#### What is expected
Copy out all lines that hold "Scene".

#### Items
══════
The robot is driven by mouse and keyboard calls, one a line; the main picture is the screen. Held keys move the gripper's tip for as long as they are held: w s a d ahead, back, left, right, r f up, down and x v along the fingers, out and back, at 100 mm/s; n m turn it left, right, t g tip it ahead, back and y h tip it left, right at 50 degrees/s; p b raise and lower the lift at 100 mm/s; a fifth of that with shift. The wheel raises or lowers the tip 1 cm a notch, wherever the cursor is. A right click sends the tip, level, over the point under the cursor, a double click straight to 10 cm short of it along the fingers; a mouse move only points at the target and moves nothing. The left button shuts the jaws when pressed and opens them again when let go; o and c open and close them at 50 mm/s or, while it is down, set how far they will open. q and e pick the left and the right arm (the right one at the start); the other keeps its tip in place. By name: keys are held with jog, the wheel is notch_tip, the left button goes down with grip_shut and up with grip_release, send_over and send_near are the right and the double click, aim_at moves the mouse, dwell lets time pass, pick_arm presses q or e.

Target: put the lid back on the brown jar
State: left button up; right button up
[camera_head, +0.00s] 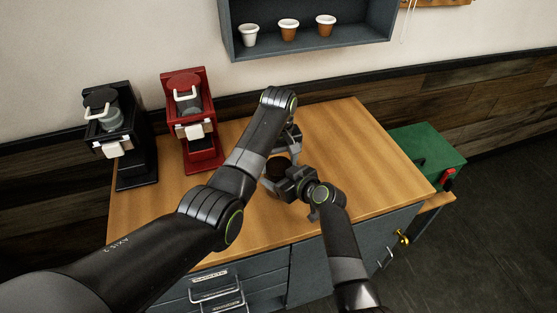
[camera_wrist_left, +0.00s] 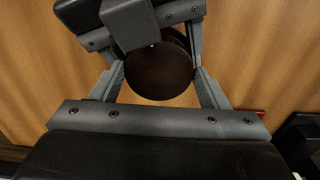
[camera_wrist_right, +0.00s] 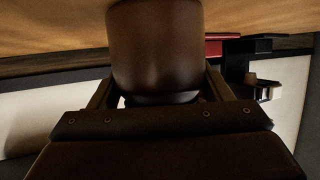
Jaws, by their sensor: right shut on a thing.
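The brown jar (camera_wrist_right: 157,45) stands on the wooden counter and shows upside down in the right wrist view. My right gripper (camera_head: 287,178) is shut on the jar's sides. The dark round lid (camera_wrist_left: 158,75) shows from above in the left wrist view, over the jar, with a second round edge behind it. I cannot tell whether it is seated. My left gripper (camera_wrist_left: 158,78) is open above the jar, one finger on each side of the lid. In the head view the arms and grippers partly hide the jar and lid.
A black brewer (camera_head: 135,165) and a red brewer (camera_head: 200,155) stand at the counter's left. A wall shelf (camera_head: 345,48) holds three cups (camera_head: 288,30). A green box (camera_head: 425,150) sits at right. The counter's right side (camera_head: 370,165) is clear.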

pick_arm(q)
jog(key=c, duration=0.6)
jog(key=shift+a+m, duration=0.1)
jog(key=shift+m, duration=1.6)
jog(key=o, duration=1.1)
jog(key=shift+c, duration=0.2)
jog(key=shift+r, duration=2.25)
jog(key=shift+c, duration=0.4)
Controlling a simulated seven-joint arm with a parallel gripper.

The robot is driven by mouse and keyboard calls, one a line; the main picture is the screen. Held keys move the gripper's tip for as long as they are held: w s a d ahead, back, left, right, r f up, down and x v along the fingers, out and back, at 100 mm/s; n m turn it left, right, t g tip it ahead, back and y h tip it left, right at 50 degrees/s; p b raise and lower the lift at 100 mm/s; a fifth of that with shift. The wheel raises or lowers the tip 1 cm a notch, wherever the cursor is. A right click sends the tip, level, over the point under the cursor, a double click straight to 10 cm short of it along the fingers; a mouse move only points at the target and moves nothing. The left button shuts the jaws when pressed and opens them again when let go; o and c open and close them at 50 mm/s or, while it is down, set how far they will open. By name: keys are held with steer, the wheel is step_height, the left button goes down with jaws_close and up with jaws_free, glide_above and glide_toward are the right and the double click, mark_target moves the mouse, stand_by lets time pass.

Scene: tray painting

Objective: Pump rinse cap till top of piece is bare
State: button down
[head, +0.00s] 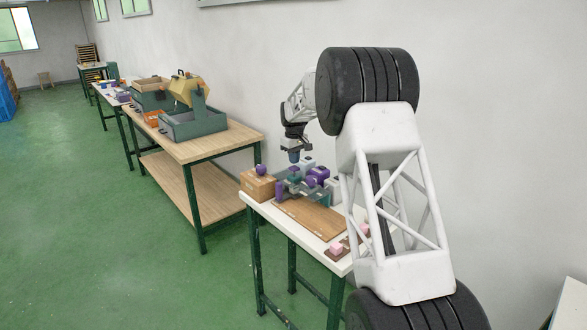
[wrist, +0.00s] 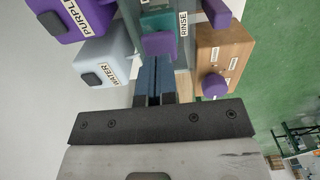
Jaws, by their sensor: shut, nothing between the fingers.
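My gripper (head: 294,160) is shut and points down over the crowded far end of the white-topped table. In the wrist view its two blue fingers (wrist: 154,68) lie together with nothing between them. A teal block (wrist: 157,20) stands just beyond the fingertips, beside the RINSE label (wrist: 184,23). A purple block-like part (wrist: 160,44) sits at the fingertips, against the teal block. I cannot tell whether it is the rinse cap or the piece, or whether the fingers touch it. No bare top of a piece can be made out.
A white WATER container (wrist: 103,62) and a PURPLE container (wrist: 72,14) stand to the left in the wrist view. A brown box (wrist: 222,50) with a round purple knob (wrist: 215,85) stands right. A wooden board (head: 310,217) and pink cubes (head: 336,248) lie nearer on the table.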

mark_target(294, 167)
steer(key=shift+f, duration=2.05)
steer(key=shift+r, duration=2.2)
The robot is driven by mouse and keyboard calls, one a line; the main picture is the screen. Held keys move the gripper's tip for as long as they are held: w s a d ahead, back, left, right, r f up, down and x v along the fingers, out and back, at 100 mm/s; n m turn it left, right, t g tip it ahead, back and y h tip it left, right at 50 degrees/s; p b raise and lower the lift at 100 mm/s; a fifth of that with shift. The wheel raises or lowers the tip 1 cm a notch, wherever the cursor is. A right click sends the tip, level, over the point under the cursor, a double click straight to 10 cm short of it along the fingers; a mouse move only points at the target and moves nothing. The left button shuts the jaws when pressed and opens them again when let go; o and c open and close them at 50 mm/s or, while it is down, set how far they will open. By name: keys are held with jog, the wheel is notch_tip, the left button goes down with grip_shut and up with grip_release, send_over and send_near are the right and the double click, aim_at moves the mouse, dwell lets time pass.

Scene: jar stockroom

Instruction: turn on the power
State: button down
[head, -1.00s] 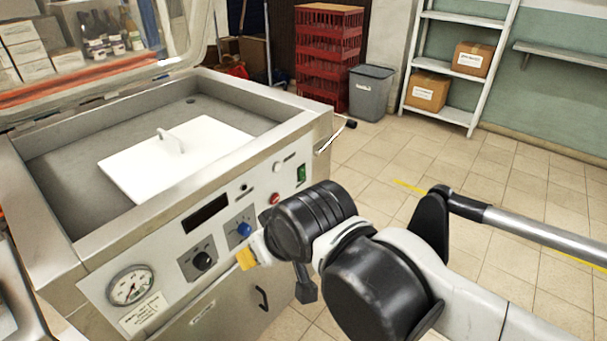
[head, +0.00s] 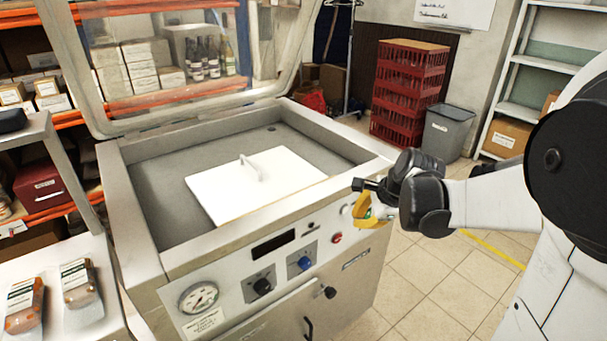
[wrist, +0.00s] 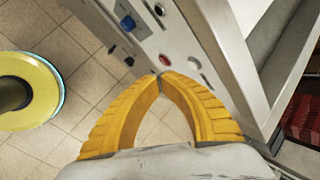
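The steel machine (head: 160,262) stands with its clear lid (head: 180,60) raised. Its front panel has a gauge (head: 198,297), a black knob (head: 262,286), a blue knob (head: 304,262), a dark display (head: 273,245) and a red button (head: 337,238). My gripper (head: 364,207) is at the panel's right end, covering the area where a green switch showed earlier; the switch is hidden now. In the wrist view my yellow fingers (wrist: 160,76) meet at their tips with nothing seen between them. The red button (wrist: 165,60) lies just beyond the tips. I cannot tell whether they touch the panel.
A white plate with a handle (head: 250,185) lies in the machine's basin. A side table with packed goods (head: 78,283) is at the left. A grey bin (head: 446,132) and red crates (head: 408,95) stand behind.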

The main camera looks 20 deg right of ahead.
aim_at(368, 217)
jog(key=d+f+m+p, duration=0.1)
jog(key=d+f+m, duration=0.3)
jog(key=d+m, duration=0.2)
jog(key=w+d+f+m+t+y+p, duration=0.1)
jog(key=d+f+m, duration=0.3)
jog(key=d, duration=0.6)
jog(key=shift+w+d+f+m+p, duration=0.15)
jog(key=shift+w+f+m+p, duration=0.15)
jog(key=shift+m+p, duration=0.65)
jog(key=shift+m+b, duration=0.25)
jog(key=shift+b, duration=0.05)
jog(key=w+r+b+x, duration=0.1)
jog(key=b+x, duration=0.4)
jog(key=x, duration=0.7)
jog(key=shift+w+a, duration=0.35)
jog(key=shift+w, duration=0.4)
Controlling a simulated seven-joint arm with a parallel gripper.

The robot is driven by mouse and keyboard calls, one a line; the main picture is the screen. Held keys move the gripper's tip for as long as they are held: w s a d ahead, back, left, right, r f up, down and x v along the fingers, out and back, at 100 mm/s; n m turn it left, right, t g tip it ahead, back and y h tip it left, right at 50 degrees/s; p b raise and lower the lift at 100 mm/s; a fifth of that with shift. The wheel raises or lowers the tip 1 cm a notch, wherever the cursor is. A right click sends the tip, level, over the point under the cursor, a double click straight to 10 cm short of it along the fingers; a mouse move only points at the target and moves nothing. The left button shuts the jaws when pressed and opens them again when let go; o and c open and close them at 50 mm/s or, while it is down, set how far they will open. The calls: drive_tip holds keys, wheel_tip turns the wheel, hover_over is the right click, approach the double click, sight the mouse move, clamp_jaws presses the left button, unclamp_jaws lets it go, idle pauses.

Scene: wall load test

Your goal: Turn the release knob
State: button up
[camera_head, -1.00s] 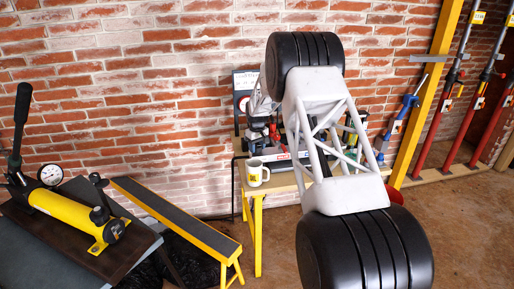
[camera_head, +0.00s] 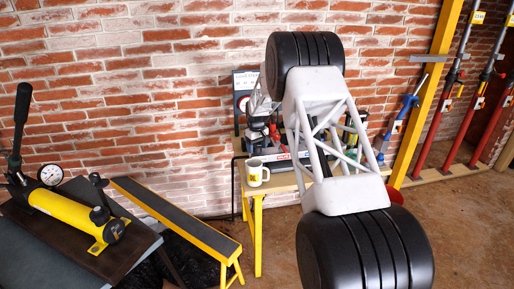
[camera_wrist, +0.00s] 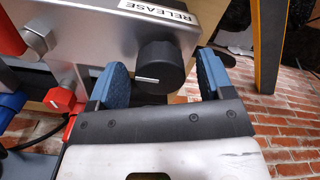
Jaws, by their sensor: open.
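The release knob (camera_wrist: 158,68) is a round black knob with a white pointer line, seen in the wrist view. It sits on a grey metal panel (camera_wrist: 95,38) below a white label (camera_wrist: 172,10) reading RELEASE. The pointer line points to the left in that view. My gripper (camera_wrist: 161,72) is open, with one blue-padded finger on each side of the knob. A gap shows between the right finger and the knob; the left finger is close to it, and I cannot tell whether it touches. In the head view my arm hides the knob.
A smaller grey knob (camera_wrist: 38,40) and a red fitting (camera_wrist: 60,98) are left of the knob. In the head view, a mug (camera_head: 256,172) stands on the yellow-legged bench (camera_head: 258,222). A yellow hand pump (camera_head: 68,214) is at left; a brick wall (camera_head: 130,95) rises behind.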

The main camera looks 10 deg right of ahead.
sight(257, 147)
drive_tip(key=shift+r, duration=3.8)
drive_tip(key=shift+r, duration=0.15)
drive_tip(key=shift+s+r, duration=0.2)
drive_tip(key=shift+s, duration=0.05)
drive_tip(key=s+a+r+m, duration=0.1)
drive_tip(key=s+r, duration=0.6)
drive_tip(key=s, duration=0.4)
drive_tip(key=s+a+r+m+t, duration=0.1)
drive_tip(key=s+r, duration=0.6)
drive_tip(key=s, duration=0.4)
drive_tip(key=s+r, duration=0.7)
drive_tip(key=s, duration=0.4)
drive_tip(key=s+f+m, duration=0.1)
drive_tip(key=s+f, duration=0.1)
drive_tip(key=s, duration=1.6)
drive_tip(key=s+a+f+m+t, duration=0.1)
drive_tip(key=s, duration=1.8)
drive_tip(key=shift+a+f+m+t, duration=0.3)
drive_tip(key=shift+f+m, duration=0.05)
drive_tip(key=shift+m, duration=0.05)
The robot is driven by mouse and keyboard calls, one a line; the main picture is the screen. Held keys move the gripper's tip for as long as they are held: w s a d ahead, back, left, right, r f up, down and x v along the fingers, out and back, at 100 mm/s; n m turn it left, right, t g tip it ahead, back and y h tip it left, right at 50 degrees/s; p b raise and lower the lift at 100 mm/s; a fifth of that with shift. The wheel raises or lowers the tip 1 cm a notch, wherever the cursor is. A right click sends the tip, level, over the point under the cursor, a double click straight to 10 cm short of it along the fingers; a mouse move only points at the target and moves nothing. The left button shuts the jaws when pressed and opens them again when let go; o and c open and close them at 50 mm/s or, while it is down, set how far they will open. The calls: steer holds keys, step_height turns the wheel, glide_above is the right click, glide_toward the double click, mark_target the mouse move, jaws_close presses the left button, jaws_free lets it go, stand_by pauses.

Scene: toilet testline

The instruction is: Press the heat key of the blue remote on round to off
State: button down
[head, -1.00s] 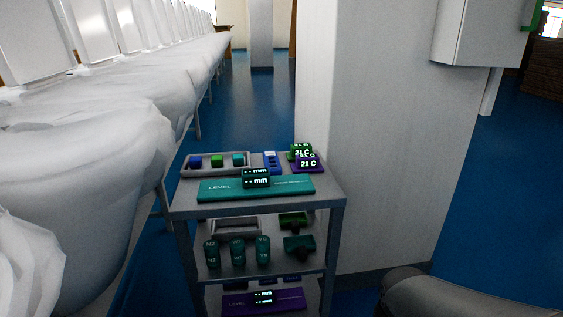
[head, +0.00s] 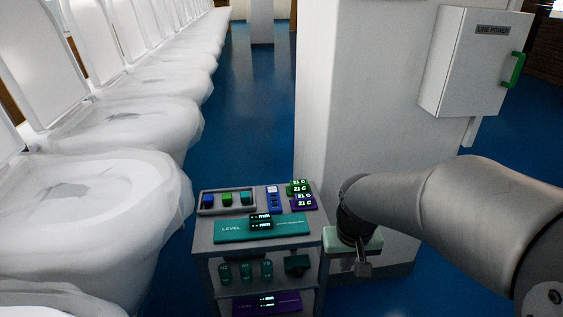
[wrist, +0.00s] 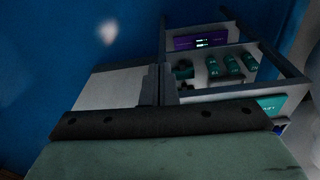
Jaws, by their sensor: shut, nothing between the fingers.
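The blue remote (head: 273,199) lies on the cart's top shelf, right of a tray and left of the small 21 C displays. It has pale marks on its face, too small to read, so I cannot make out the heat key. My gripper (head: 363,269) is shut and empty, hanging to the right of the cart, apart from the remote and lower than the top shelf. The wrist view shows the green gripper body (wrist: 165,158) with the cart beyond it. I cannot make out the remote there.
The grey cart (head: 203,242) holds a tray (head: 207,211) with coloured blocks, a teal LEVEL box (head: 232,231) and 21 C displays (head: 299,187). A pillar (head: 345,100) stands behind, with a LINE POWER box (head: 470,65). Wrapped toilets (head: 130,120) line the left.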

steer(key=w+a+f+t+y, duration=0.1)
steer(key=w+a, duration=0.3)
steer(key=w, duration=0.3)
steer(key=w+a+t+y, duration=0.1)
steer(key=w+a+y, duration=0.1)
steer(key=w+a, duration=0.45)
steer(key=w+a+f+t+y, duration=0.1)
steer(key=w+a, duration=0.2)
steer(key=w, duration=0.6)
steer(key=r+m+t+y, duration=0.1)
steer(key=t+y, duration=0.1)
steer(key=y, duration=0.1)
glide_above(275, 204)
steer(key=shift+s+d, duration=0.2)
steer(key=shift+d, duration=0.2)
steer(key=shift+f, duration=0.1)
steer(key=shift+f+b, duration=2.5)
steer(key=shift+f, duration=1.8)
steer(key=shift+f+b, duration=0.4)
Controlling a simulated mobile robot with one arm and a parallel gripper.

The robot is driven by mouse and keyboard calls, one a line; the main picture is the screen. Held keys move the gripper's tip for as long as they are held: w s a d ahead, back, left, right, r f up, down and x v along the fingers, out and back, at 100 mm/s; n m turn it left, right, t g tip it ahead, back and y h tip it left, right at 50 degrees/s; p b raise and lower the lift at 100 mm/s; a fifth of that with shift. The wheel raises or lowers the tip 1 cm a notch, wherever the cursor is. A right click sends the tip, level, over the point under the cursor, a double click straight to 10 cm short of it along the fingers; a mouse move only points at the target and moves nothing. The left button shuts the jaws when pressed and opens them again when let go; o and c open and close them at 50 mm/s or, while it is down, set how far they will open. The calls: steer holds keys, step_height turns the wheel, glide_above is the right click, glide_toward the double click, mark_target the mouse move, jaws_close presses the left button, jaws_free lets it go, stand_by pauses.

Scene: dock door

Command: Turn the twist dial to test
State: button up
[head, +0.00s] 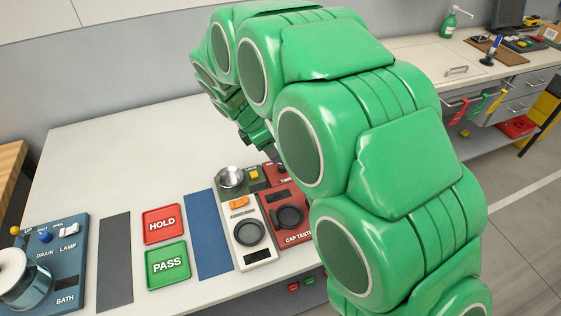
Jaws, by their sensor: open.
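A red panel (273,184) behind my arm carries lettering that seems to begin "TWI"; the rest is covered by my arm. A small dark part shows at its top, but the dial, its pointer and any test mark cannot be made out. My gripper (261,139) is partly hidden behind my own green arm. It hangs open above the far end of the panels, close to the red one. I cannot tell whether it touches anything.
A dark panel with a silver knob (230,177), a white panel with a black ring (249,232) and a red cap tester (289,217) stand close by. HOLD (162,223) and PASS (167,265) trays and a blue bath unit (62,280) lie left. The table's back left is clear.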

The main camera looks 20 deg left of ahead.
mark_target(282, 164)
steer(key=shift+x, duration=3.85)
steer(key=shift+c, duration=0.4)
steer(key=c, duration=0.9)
══════
#### Final answer
Scene: tray painting
Scene: jar stockroom
Scene: wall load test
Scene: toilet testline
Scene: dock door

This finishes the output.